“I generate an energy field in and around me of a high vibrational frequency. No unconsciousness, no negativity, no discord can enter that field and survive, just as darkness cannot survive in the presence of light.” Eckhart Tolle
As the light outside slips away earlier each day, we are drawn to look more deeply inward. What can we learn from the many religious celebrations that fill this time of year with joy and remembrance? What holidays do you celebrate and what do they mean to you?
Celebrating Darkness and Light
Our celebrations have more in common than we may realize, for all celebrate the significance of light and remind us we are all One. On December 22, we celebrate the Solstice, the longest day of the year, the time of deepest darkness before days begin to shorten, and we begin the journey back to the light and growth of spring. In the Sumerian myth of Inanna, Inanna gave up her earthly life and journeyed to the underworld to visit her jealous sister. There, she was stripped of her power, died, and was reborn. The story is a reminder that, even when we feel all is lost, our wounds can be healed and burdens lifted.
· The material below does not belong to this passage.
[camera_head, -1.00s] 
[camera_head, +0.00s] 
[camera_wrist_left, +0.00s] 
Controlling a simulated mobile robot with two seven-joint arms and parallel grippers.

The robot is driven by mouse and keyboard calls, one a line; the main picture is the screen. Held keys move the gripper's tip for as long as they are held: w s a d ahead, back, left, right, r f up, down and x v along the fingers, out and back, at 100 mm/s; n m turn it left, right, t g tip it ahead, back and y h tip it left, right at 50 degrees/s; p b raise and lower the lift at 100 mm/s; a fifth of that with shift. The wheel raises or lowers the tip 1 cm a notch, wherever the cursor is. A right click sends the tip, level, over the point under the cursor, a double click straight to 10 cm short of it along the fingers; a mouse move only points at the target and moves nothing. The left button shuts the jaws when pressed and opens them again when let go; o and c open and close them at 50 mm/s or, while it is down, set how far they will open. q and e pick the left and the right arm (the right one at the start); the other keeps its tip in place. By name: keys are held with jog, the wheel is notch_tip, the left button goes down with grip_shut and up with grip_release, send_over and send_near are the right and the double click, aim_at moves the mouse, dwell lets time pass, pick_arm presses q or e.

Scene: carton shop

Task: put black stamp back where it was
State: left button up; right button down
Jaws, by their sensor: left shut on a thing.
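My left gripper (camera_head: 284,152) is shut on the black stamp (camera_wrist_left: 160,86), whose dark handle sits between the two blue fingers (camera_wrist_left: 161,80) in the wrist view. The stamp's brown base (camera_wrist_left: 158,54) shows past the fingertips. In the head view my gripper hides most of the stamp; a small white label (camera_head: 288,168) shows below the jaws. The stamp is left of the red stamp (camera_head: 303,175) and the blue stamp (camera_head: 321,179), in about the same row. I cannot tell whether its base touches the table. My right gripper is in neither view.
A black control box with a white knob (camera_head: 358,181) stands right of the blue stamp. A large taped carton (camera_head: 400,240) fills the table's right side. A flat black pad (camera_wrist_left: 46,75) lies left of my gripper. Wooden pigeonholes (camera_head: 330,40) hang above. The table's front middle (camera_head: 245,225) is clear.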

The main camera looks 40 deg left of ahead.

We will find the light again if we are willing to take the journey.
Celebrating the Love of Christ
On December 25, we celebrate Christmas, the birth of Jesus who has been called, “The light of the world.” The 25th was also the Roman Winter Solstice based on the Julian calendar. On this day, the birth of Jesus brought to our consciousness the idea of putting love at the center of our lives. We are to love our neighbors as ourselves and to treat them as we wish to be treated. We are all given the challenge to replace the negative ideas that separate us with the belief that we are all One in love. Love is the light that will heal and bring us to an enlightened awareness so that we may live as neighbors, regardless of our differences.
Celebrating Peace and Faith
Beginning on December 21, is Hanukkah, the Festival of Lights in Judaism. This day commemorates the rededication of the Holy Temple in Jerusalem after the Maccabean Revolt in the Second Century BCE. Each night for eight days a candle is lit. As the light grows, faith grows. Like Christmas, it is a time of gift-giving, feasting, and celebrating with those we love. It is a celebration of light.
Celebrating Our Light Within
In these long dark days, we are more and more drawn to the light. We enact rituals that bring us together and remind us that light, love and faith uplift and enrich our lives. As the security of our lives is shaken by changes in the world around us, we must remember that the lights of celebration that comfort us are only reflections of the light within us. It is that light that we must ignite to renew and grow our lives. If we allow that light to shine outward, it will inspire and heal others. That is the light that connects us to the eternal love of the Creator where we may dwell in peace regardless of the season. In touch with the Creator, we are all blessed.
Have a wonderful holiday! I will post again on January 4, 2012.